Напротив, для человека зрелых лет «сегодня» — это память о прошлом, это долгий жизненный опыт — нелегкий опыт страдания, терпения, примирения с «футляром» жизни или полного слияния с ним.
Поколения — потоки времени — движутся не параллельно и не с одинаковой скоростью; это — встречные, сталкивающиеся потоки. Между ними неизбежно возникают противоречия, своеобразные «психологические вихри». Люди, подхваченные таким вихрем, сталкиваются в отчаянных ссорах, расшибаются друг о друга в ужасающих скандалах, чувствуют себя глубоко несчастными — и пе могут уяснить себе, кто же из них прав, кто виноват. Получается «уже не закон, а логическая несообразность, когда и сильный, и слабый одинаково падают жертвой своих взаимных отношений, невольно покоряясь какой-то направляющей силе, неизвестной, посторонней человеку» («Случай из практики»).
В научной литературе этот конфликт обозначен так: «Естественным представляется распределение функций между сосуществующими и сотрудничающими поколениями, когда «отцы» хранят устаревший порядок, а «дети» — носители нового, того, что нарушает традицию. Конфликты «отцов» и «детей» обычно и выражали разрыв между двумя компонентами труда и познания — поддержанием традиции и ее преобразованием. Такой разрыв был основой и традиционализма старости и нигилизма молодости».

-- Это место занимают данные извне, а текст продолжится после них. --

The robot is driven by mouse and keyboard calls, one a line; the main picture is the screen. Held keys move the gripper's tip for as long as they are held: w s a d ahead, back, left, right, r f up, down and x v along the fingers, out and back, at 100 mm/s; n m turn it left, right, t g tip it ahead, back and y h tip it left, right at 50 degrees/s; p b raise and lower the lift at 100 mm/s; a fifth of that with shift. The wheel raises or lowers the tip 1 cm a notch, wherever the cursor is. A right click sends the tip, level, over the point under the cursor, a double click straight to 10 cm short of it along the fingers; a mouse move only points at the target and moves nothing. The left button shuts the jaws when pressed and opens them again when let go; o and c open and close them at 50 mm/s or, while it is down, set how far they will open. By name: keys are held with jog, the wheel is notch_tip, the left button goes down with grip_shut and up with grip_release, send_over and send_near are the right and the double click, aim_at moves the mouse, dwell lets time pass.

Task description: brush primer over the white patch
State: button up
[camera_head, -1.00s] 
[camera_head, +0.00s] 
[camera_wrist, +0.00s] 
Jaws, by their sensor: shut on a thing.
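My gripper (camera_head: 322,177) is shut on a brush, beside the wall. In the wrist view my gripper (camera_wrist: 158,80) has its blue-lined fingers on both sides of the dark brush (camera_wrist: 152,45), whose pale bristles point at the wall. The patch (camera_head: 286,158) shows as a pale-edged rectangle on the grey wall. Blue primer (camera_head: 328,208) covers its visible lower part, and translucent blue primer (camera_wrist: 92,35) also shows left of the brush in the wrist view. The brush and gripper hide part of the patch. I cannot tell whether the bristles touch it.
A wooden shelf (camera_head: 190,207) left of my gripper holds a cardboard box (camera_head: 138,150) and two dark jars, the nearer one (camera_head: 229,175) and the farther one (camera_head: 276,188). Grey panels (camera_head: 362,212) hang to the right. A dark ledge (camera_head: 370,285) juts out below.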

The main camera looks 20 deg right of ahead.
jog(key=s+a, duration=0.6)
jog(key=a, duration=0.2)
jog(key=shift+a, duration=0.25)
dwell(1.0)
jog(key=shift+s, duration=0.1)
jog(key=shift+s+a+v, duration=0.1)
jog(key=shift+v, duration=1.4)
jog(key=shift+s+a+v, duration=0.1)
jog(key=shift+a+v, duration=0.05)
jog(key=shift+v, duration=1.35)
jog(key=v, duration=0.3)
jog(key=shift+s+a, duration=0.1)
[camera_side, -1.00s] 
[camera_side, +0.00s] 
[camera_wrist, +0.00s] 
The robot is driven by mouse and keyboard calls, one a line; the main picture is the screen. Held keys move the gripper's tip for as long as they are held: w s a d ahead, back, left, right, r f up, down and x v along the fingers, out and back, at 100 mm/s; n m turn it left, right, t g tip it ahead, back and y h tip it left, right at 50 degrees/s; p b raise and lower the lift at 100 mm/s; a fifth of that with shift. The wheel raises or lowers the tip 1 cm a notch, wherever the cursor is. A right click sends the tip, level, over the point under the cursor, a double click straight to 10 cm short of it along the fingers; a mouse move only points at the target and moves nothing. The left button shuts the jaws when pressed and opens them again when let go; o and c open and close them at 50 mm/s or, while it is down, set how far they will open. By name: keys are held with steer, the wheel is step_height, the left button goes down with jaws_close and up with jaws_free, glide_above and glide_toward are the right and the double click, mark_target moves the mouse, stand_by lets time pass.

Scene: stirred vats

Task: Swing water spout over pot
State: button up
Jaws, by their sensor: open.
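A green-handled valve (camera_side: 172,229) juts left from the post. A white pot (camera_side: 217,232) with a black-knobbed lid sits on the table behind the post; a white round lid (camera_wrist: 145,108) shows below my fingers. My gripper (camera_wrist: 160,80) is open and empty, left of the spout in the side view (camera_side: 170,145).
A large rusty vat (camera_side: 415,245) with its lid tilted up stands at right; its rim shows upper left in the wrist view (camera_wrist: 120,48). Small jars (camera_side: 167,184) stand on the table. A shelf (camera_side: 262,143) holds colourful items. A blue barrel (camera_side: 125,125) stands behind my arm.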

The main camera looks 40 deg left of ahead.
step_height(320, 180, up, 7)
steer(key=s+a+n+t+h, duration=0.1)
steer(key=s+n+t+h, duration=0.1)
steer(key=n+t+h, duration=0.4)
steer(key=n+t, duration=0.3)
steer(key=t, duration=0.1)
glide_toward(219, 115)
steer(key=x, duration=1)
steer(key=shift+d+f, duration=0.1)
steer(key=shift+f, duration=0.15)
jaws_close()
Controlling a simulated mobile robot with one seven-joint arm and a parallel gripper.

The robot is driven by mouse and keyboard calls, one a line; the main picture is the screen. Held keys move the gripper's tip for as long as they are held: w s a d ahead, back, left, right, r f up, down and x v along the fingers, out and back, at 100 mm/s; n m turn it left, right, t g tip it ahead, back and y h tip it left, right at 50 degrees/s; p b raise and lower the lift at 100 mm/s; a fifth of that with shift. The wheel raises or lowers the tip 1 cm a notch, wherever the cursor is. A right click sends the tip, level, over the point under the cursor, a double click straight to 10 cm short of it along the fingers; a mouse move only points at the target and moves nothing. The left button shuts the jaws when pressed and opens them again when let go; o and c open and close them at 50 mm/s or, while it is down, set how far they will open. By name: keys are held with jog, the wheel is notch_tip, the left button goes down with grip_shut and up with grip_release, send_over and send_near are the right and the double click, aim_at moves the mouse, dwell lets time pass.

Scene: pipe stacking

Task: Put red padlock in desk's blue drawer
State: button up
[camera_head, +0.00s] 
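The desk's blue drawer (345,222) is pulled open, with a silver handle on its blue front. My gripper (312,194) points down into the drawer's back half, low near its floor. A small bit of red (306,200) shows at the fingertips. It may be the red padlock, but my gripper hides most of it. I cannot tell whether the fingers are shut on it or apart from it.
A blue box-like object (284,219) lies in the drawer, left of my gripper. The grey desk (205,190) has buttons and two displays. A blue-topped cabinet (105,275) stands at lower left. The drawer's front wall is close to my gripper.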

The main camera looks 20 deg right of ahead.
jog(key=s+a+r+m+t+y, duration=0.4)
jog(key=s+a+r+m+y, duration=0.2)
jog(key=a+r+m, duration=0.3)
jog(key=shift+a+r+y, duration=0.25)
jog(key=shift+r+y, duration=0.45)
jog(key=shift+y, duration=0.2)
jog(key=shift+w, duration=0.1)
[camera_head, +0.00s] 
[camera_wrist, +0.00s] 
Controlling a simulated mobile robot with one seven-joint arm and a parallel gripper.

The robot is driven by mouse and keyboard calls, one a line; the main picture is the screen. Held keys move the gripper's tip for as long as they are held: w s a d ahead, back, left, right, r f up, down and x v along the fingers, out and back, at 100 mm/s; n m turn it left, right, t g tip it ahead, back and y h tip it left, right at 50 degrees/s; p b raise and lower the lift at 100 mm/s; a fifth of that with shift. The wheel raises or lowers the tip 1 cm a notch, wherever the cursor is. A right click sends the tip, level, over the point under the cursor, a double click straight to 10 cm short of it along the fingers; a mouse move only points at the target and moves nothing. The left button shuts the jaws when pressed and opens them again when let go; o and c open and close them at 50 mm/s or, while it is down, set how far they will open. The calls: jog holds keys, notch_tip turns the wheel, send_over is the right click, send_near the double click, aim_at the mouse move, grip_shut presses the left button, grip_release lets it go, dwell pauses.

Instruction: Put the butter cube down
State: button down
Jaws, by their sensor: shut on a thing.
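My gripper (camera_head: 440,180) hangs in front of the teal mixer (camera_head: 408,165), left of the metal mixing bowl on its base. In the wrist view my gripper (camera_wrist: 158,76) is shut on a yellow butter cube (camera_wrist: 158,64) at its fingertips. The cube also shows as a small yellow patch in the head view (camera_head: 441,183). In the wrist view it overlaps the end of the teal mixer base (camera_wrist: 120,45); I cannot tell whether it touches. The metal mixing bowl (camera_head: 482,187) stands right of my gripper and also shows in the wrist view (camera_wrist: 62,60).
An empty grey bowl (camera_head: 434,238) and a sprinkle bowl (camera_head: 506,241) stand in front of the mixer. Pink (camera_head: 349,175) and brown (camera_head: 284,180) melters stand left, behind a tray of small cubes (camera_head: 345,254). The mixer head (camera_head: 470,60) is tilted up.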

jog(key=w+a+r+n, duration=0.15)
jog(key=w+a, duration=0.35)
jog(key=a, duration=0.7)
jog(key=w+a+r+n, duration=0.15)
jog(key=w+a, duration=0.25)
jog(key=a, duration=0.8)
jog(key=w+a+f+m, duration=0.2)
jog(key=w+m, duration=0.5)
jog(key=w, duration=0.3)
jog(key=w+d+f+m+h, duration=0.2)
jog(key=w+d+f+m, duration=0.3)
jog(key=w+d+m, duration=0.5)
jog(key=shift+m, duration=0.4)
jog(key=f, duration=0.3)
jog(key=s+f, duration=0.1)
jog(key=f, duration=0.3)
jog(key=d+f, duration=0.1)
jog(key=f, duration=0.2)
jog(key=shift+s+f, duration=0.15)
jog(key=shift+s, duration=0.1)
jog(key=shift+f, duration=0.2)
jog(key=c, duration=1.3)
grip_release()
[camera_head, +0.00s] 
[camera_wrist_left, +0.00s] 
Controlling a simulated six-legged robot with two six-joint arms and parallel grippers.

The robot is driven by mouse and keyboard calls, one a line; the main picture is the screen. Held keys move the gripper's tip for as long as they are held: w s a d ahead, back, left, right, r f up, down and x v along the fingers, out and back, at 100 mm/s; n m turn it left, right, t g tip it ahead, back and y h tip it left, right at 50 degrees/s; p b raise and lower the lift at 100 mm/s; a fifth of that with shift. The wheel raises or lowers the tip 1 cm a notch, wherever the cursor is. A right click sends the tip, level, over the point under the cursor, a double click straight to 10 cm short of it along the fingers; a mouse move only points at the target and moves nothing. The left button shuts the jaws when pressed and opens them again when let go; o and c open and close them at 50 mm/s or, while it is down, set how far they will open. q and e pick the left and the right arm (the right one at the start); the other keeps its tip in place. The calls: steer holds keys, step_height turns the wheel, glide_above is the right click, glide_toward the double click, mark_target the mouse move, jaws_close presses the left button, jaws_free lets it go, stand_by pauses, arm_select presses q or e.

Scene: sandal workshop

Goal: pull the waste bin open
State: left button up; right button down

Диалектика времени у Чехова проявляется в таком своеобразном, парадоксальном факте: рождаясь на свет, человек попадает не в будущее, а в прошлое. «Гриша» — квартира отца, старая мебель, ковер с пятном, устоявшийся быт; «Володя» — старые связи матери, светские привычки, гимназия, где учат тому же самому, чему учили и деда, и бабку, и мать, и отца — послушанию, прилежанию, закону Божьему; «Моя жизнь» — город, построенный отцом, ненавистный сыну город, переполненный прошлым.
Прошлое пестует и нянчит настоящее, кормит и одевает его, внушает ему сознание ответственности перед собою, сознание неоплатного долга; прошлое внушает настоящему свою веру, свои привычки, свой способ жизни; оно навязывает ему своих идолов и свои догмы — словом, прошлое формирует настоящее по образу своему и подобию. А это и есть футляр. Смысл и цель жизни — в том, чтобы вырваться из него.
Когда человек начинает смотреть на мир осмысленными глазами, встречая свои первые рассветы и свои первые вечерние зори, — а случается это в возрасте трех-четырех лет, в том счастливом возрасте, о котором написан чеховский «Гриша», — ему кажется, что мир до него не существовал; он не знает, что жить ему придется в городе прадедов и прапрадедов, мало думавших о нем и о его сверстниках, что наследует он не только состояние своих предков — хоромы их или скарб, но прежде всего их кровь, текущую из тьмы времен, и от этой наследственности он отказаться не может; что это вовсе не первая утренняя заря на земле и что первое утро, как позднее расскажут ему в гимназии, отмерцало для прародителей его, для Адама и Евы, в незапамятные времена, когда их изгоняли из рая, что в мире с каждой новой весной прорастает древнее семя первородного греха и продолжает царить первородный закон: в поте лица своего будешь есть хлеб свой.
Перечитывая «Скрипку Ротшильда», полезно время от времени возвращаться к первым строчкам («Городишко был маленький, хуже деревни…» и т. д.), чтобы не упустить из виду противоречие, которое существует в мире Чехова между каждой отдельной личностью — или, точнее, отдельной душой человеческой — и городом, олицетворяющим здесь предысторию, протекавшую до появления на свет и Марфы, и Якова, и девочки с льняными волосами, которая когда-то родилась у них и, недолго пожив, умерла. Это противоречие не столько между жизнью и смертью, сколько между жизнью и памятью о ней, отпечатком и следом ее, остающимся в этом мифологическом городе. Печальная песня Якова Иванова, сыгранная им перед смертью, потому и трогает его сограждан до слез, что напоминает им о душе, которой уже нет среди них, которая была так мало похожа на них, и теперь ее жалко, как свою собственную: пока живешь — нет и нужды, спохватишься — поздно. Существуют работы о «музыке» чеховской прозы, и вполне возможно, что у людей, сильно и глубоко чувствующих музыку, при чтении рождаются звуковые образы; хотя нотных знаков в «Скрипке Ротшильда», как нетрудно убедиться, нет, песню Бронзы можно, по-видимому, услышать и без них, поскольку эта песня — излияние души.